**Task requirements:**
Return each line holding the string "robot".

**Data shown:**
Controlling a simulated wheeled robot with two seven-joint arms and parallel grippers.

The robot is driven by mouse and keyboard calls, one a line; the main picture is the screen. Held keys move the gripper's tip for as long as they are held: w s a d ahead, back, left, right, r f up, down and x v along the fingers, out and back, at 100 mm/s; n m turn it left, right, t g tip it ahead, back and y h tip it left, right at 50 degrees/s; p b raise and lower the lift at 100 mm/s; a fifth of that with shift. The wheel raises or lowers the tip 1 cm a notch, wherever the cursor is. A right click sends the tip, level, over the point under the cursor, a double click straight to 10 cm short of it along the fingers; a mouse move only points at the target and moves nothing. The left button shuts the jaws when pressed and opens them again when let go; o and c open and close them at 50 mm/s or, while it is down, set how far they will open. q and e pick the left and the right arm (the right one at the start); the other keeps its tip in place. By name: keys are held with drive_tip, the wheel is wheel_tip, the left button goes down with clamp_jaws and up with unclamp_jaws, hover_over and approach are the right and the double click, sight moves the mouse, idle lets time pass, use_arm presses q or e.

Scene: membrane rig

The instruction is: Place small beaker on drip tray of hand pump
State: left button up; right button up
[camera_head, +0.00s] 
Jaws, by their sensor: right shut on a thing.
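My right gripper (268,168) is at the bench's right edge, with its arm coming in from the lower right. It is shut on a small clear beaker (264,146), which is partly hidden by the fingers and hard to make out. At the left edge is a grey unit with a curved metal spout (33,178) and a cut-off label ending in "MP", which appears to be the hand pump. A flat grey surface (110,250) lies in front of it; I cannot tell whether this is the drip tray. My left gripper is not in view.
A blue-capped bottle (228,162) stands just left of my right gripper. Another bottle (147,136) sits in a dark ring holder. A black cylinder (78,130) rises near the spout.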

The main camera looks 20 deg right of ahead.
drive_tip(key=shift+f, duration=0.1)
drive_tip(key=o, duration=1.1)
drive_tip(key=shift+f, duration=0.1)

**The solution:**
Controlling a simulated wheeled robot with two seven-joint arms and parallel grippers.
The robot is driven by mouse and keyboard calls, one a line; the main picture is the screen. Held keys move the gripper's tip for as long as they are held: w s a d ahead, back, left, right, r f up, down and x v along the fingers, out and back, at 100 mm/s; n m turn it left, right, t g tip it ahead, back and y h tip it left, right at 50 degrees/s; p b raise and lower the lift at 100 mm/s; a fifth of that with shift. The wheel raises or lowers the tip 1 cm a notch, wherever the cursor is. A right click sends the tip, level, over the point under the cursor, a double click straight to 10 cm short of it along the fingers; a mouse move only points at the target and moves nothing. The left button shuts the jaws when pressed and opens them again when let go; o and c open and close them at 50 mm/s or, while it is down, set how far they will open. q and e pick the left and the right arm (the right one at the start); the other keeps its tip in place. By name: keys are held with drive_tip, the wheel is wheel_tip, the left button goes down with clamp_jaws and up with unclamp_jaws, hover_over and approach are the right and the double click, sight moves the mouse, idle lets time pass, use_arm presses q or e.

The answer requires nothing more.